Did you know that An American Werewolf in London director John Landis actually wrote a 1991 sequel to his 1981 horror-comedy classic? Well, if you’ve never heard about it until now, then continue reading for the full lowdown.

It’s already been detailed in Paul Davis’ new book Beware the Moon: The Story of An American Werewolf in London, as reported today via Digital Spy.

I was asked to do a sequel by PolyGram in 1991,” Landis explains. “The company, under Jon Peters and Peter Guber, made something like 10 or 12 movies, and the only one that made money was American Werewolf.”

I entertained the idea for a little bit and then came up with something that I liked and wrote a first draft of the script.

Landis revealed more…

The movie was about the girl that the boys talk about at the beginning of [An American Werewolf in London], Debbie Klein. She gets a job in London as a literary agent and while she’s there, starts privately investigating the circumstances surrounding the deaths of Jack and David.

The conceit was that during the time in the first film where Jenny goes to work and David is pacing around the apartment, he actually wrote Debbie Klein a letter. It was all to do with this big secret that David had never told Jack that he had a thing with her.

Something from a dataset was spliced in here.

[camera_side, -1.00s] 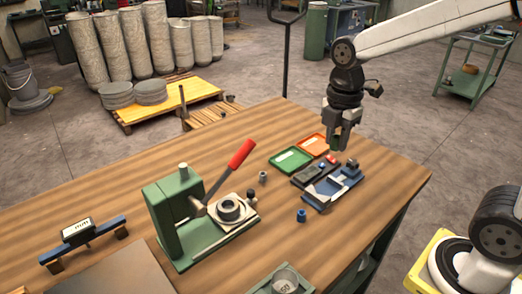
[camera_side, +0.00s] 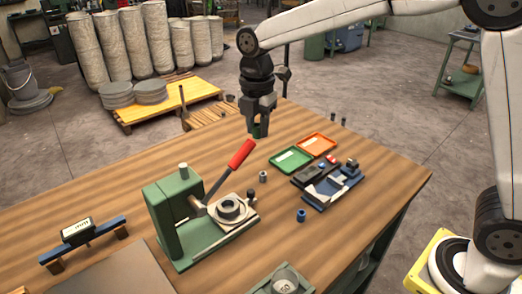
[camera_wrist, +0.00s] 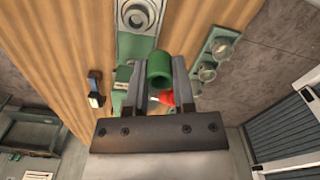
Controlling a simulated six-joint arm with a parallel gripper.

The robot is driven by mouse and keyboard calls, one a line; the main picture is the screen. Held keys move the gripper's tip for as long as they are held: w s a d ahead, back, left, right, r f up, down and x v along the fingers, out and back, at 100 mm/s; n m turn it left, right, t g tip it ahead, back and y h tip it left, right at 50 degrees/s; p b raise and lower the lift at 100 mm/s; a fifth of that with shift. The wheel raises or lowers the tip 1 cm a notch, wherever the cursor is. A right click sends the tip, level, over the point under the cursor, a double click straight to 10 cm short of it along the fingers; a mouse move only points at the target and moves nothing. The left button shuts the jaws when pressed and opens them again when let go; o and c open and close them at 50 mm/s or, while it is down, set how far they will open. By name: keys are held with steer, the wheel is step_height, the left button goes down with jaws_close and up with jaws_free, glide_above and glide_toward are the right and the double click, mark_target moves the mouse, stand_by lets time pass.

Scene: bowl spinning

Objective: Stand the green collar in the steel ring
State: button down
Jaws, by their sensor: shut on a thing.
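My gripper (camera_side: 258,130) is shut on the green collar (camera_wrist: 160,68). In the side view the collar is a small dark green piece between the fingers, held in the air above the table, behind the press. In the wrist view the collar is a green tube with its open end showing between the two fingertips. The steel ring (camera_side: 229,208) lies on the pale plate of the green press, in front of and below my gripper. A ring-shaped part on the press shows in the wrist view (camera_wrist: 137,17), apart from the collar.
The green press (camera_side: 171,222) has a raised red-handled lever (camera_side: 241,154) near the path between gripper and ring. Green (camera_side: 291,160) and orange (camera_side: 317,145) trays, a blue fixture (camera_side: 331,185), a grey bushing (camera_side: 263,177) and a blue bushing (camera_side: 301,215) stand to the right.

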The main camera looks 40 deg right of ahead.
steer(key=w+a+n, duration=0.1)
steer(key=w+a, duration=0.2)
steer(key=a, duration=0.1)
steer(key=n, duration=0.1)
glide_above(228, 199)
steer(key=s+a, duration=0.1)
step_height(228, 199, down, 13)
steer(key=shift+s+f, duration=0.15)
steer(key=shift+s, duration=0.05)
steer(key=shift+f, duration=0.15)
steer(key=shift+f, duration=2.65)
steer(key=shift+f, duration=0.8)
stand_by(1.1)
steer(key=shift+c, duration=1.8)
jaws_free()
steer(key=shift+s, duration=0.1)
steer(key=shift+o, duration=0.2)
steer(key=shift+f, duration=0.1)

She tracks down Dr Hirsch, who tells her that Alex now lives in Paris because she was so traumatized by what happened. She went back to the Slaughtered Lamb and everyone is still there! I think the only changes were a portrait of Charles and Diana where the five-pointed star used to be and darts arcade game instead of a board.

It’s then when she speaks to Sgt McManus, the cop from the first movie who didn’t die, that she finds out that Jenny is still in London. She calls her and leaves an answer phone message, which we then reveal is being listened to by the skeletal corpses of Jack and David, watching TV in Alex’s apartment!

The big surprise at the end was that Alex was the werewolf. It was pretty wild. The script had everybody in it from the first movie – including all the dead people!

However, Landis noted: “I gave the script to Michael Kuhn and he loathed it! He absolutely hated it and was actually pretty insulting about it. Clearly he would have hated the script for the first movie, because like that, it was funny and scary – and if anything, a little wackier.